[Ground-station] Paid personnel as operators or license grantees of Amateur Satellites

Bruce Perens bruce at perens.com
Tue Apr 10 17:22:40 PDT 2018


Paid Ground-Station Control Operators and Amateur Sattelites

Paid personnel are not allowed to be control operator or license grantee of
Amateur Satellites. In the United States, this means that a paid employee
of the sponsoring organization of the satellite, for example a professor at
the university that has built the satellite, can not be a control operator
or the license grantee.

I recently corresponded with our IARU Divison 2 representatives regarding
this issue. Thanks to Edson W. R. Pereira PY2SDR and Ray Soifer W2RS for
this information:

The issue regarding paid operators is due to the definition of the amateur
radio service as defined by the ITU.

ARTICLE 1 Terms and definitions

   - No. 1.56 amateur service: A radiocommunication service for the purpose
   of self-training, intercommunication and technical investigations carried
   out by amateurs, that is, by duly authorized persons interested in radio
   technique solely with a personal aim and without pecuniary interest.
   - No. 1.57 amateur-satellite service: A radiocommunication service using
   space stations on earth satellites for the same purposes as those of the
   amateur service.
   - No. 1.96 amateur station: A station in the amateur service.

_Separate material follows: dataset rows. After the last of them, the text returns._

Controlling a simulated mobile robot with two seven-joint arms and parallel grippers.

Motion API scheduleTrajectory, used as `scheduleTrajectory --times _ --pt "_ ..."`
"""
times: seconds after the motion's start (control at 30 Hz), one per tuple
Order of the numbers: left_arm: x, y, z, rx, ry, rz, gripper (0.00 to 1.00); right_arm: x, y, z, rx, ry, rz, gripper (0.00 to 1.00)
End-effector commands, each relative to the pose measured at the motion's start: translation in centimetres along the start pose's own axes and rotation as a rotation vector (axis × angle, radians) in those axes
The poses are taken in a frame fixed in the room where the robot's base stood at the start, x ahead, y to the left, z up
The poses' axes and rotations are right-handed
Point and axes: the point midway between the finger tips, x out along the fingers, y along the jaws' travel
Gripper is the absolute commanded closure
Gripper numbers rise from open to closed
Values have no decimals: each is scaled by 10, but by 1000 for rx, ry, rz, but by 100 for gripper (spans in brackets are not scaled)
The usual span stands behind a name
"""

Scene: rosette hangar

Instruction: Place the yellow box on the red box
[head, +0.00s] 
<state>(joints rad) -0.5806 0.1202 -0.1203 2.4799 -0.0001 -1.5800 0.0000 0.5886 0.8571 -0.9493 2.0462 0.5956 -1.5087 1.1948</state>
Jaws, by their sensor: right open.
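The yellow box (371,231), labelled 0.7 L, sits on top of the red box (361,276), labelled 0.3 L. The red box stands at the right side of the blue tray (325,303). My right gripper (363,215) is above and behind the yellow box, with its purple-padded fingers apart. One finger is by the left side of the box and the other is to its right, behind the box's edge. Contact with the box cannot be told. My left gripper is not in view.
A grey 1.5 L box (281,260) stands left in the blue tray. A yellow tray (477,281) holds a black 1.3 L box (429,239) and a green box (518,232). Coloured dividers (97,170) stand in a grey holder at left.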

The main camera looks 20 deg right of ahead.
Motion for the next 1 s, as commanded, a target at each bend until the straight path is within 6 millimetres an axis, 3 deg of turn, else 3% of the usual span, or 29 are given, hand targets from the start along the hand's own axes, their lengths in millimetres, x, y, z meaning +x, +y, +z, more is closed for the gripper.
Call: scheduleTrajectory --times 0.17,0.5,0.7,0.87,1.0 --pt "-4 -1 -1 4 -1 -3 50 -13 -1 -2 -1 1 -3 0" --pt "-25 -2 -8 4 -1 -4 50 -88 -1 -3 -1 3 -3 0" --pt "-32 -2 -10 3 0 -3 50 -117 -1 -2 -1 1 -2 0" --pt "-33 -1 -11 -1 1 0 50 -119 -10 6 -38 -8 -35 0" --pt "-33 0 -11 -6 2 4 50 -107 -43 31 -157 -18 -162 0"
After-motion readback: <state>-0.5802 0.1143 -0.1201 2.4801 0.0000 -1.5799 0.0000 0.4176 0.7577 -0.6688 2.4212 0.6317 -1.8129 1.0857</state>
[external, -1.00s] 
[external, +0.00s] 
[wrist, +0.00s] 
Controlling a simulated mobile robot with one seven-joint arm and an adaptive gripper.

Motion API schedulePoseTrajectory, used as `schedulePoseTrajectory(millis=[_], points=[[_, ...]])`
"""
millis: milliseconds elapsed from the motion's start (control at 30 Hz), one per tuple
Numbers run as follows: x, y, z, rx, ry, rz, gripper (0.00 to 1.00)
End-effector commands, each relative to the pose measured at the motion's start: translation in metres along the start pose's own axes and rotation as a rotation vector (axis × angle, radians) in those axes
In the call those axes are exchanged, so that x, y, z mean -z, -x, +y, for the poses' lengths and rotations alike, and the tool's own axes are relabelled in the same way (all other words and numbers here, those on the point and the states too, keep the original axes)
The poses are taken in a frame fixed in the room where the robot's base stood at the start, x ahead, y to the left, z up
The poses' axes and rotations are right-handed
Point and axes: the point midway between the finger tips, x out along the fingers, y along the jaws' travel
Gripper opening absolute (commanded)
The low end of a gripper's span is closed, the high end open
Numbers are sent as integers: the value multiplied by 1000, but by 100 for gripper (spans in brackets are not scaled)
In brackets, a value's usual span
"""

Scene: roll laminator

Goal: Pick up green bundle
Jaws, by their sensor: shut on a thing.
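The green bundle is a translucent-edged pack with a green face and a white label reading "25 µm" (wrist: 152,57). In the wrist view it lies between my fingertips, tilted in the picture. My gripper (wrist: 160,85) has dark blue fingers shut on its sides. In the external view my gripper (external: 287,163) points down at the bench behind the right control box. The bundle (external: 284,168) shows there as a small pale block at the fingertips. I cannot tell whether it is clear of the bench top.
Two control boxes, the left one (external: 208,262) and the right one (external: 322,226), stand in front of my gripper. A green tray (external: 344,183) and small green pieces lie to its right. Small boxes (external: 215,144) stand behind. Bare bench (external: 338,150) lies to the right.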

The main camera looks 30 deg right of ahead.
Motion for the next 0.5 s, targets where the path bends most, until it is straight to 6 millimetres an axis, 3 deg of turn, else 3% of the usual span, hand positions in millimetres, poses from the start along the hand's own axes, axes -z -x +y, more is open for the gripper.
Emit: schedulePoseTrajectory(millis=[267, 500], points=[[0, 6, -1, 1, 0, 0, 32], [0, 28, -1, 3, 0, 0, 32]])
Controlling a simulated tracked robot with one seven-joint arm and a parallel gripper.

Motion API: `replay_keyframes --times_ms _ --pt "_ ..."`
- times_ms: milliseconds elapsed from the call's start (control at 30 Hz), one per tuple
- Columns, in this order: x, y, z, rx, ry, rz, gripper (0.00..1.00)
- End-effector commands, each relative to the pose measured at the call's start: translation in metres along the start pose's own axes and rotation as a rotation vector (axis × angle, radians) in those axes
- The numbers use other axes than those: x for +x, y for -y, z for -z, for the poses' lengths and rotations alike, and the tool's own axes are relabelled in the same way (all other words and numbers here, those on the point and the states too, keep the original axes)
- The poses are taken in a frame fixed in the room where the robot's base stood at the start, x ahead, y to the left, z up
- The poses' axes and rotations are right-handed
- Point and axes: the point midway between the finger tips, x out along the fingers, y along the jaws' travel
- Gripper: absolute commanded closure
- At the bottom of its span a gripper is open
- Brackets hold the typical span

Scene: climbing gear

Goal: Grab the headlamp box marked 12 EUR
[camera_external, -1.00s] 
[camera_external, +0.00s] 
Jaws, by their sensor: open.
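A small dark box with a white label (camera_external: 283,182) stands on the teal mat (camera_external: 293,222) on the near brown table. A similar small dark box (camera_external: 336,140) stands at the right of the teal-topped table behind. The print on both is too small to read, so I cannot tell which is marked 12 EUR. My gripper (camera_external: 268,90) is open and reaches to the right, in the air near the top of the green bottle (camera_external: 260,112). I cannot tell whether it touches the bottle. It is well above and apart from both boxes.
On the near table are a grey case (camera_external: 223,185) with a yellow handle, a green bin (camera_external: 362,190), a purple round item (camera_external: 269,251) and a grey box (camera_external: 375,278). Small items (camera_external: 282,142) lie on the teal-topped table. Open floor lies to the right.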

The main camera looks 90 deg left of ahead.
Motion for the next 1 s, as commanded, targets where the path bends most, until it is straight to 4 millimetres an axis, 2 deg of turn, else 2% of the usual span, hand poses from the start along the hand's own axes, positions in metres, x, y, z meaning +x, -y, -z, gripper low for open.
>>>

The same definition is used by the FCC: https://www.fcc.gov/wireless/b
ureau-divisions/mobility-division/amateur-radio-service

The key point here is the term “pecuniary interest” — in otther words,
“without financial compensation”. The definition is related to the
*operation* of an amateur radio station, as you have stated in your
message. Persons, including amateur radio operators, could be financially
compensated to design and build amateur satellites, but according to the
regulations, as they are presently written, the person cannot be
compensated to operate the station.
 If the station will operate under a US FCC amateur license, the control
operator may not be an employee of the sponsoring organization, whether or
not he is being directly compensated for operating the station.  The
license grantee is also deemed to be the operator of the space station
operating under his license.
For those reasons, FCC licenses most Cubesats as experimental, not
amateur.  Experimental licenses do permit operators to be compensated.
However, experimental stations may not communicate with amateur stations.